Ici l’auteur esquive bien des difficultés ; il serait curieux de voir Nan dans une grande ville, abandonnée à elle-même ; un peu d’émotion romanesque pourrait en résulter ; mais nous ne saurons rien de cette période, intéressante pourtant, de la vie d’une doctoresse, sauf que toutes les protections qui contribuent à pousser un jeune homme sont refusées à une jeune fille. Ce qui fait honneur à celui-là nuit plutôt à celle-ci ; la masse des honnêtes gens, dont pour rien au monde elle ne voudrait se séparer, désapprouve tacitement des efforts qu’on porterait aux nues s’ils étaient justifiés par un peu de barbe.
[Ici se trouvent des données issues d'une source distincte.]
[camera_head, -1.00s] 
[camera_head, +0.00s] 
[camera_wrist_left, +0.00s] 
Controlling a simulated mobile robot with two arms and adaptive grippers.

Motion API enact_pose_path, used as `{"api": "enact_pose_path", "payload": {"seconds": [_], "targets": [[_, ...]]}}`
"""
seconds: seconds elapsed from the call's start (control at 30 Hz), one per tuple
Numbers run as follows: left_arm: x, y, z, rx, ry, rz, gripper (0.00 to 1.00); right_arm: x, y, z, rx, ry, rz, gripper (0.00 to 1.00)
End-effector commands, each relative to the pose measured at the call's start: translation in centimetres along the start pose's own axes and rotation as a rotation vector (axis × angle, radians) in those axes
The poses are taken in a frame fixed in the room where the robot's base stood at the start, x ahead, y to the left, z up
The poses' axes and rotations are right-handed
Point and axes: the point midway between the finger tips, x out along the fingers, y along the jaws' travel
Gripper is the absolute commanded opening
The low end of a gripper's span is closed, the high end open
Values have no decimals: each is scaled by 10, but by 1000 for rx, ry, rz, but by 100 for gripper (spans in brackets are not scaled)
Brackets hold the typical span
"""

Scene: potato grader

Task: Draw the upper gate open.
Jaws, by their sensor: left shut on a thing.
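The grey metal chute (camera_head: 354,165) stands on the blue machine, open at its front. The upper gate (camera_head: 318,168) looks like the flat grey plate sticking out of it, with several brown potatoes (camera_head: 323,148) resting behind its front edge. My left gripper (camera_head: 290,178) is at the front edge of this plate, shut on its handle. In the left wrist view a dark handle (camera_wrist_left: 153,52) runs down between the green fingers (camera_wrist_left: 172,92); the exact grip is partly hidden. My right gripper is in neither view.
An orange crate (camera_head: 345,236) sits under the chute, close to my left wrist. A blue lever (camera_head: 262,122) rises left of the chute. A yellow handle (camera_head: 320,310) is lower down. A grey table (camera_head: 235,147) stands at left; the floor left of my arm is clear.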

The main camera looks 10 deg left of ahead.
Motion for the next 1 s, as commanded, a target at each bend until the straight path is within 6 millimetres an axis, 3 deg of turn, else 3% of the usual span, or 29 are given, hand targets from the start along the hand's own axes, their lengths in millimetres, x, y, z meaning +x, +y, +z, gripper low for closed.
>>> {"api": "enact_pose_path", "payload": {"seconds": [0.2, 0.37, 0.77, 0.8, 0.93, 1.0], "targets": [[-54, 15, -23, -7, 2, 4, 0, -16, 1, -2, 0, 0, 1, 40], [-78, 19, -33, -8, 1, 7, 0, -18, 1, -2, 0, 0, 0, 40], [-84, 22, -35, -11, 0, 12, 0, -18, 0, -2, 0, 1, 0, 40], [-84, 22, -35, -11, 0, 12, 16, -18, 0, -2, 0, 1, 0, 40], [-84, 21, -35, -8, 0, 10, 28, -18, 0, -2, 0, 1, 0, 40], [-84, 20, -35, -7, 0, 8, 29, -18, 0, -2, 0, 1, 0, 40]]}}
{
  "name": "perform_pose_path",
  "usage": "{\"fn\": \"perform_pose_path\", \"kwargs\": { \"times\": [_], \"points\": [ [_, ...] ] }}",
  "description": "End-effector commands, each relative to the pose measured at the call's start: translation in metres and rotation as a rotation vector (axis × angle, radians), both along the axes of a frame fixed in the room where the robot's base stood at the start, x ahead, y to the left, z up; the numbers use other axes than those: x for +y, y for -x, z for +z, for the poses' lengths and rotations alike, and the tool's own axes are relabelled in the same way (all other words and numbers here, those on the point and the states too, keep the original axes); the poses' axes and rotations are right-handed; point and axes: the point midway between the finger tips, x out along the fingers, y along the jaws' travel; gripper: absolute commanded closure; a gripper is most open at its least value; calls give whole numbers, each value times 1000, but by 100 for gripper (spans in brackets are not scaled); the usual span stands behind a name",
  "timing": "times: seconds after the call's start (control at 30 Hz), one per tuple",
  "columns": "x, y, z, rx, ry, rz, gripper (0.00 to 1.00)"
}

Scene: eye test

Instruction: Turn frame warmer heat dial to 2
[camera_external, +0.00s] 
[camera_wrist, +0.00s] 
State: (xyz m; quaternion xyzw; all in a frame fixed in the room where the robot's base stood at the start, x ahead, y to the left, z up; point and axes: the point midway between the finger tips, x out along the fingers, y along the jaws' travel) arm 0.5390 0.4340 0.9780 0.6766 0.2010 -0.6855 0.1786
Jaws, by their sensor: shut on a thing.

Cependant Nan n’est pas seule de son espèce, elle retrouve deux ou trois de ses anciennes amies de pension qui lui font bon accueil, et la timidité qui accompagne chez une femme, lorsqu’elle n’a rien d’un esprit fort, toute démarche, toute résolution exceptionnelle s’évanouit chez elle peu à peu.

— Elle travaille, elle réussira, car, dit le docteur, rien ne réussit comme le succès.

Alors nous nous détournons de Nan pour faire une nouvelle connaissance.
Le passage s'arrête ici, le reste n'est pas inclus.